A sign along Rt. 146A in Uxbridge pays tribute to Lydia Taft’s historic act
Taft is part of national suffragist history, even if the record is questionable
By Linda Chuss
One of Mendon’s most notable historic women, Lydia Chapin Taft, is part of an impressive lineage including President William Taft. The Chapin and Taft families settled in Mendon in the 1600s. Centuries later, current Mendon residents are among their descendants, like David Lowell, who is exploring his ancestry along with avid town history student Rich Schofield.
Born in 1712, Lydia Chapin lived near the Post’s Lane bridge and Mill River in Mendon.
In 1727, the western part of Mendon became the newly incorporated town of Uxbridge, and in 1731, Chapin married Josiah Taft and moved to Uxbridge. She was a homemaker while he became a wealthy landowner and the town moderator.
Taft is heralded as America’s first female voter. She cast her famous vote in Uxbridge on October 30, 1756, a time when only landowning men had voting privileges. History student Schofield related how she bypassed the requirement.
“In September, their son Caleb died while attending college. Josiah went to bury Caleb, and less than two weeks later, he also died. The town was facing an important vote to appropriate funds for the French and Indian War. The Taft household, among the largest taxpayers and therefore most affected by the outcome, had no eligible voters. Townsmen granted Lydia a proxy vote.”
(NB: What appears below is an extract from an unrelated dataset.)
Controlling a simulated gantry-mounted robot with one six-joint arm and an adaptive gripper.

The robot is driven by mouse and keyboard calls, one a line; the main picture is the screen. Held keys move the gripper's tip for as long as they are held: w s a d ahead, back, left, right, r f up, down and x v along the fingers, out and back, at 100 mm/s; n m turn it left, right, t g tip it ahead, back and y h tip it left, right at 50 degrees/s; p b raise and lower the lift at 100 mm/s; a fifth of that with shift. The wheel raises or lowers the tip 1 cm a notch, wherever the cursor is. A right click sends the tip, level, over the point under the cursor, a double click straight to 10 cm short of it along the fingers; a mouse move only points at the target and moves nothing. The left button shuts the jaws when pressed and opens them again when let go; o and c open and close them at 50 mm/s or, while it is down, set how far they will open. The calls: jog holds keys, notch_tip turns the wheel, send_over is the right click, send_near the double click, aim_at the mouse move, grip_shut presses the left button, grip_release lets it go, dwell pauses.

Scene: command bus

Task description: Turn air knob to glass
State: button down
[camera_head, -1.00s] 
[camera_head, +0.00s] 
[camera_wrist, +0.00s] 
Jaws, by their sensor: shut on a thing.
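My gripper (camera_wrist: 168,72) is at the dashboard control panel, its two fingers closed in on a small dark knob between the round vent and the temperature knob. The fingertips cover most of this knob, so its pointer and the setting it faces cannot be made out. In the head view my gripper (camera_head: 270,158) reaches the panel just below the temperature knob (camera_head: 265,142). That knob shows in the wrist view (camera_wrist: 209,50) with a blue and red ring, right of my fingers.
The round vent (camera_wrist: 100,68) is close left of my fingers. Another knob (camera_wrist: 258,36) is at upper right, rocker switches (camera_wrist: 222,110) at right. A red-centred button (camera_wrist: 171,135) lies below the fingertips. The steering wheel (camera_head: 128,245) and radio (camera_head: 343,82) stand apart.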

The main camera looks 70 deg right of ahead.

According to the New England Historical Society website, Taft’s eldest surviving son, Bezaleel, was too young to vote. The site also says “records show Lydia Taft appeared at least twice more at town meeting conducting her affairs: once to address tax issues and once to change the school district she was assigned.”
A century later, in notes for his forthcoming book about early Uxbridge, Judge Henry Chapin recounted Taft as having delivered the deciding vote. Chapin died before completing the book, but in 1881, Rev. Rushton Dashwood Burr published it as, “Address Delivered at the Unitarian Church, in Uxbridge, Mass., in 1864 with further statements, not made a part of the address, but included in the notes by Henry Chapin, edited by Rushton Dashwood Burr.”
Prior to Taft’s vote, only one other woman – Margaret Brent of Maryland Colony in 1647 – had been known to try but had been thwarted. After Taft’s pioneering vote, there are no indications it prompted attempts by other women, or even any attention, until Chapin’s book.
Women were legally allowed to vote for the first time in 1776 in New Jersey, though the right was rescinded 27 years later. Starting in the mid-1800s, prolonged campaigning by suffragists led some towns and states to grant voting rights to women. By 1920, the efforts culminated in the 19th amendment to the United States Constitution, guaranteeing women suffrage.
To recognize her as America’s First Woman Voter, in 2004 the Massachusetts legislature designated Route 146A as the Lydia Taft Highway.
There have been questions about the honor because no town records reflect Taft’s momentous vote.
“There was likely at least a kernel of truth,” Schofield surmised. “Maybe a conversation where she informally influenced the outcome, later to be described as a vote.”
Regardless of the facts from 1756, Chapin’s retelling had a powerful influence. Lydia Taft is now part of the continuum leading to women’s suffrage.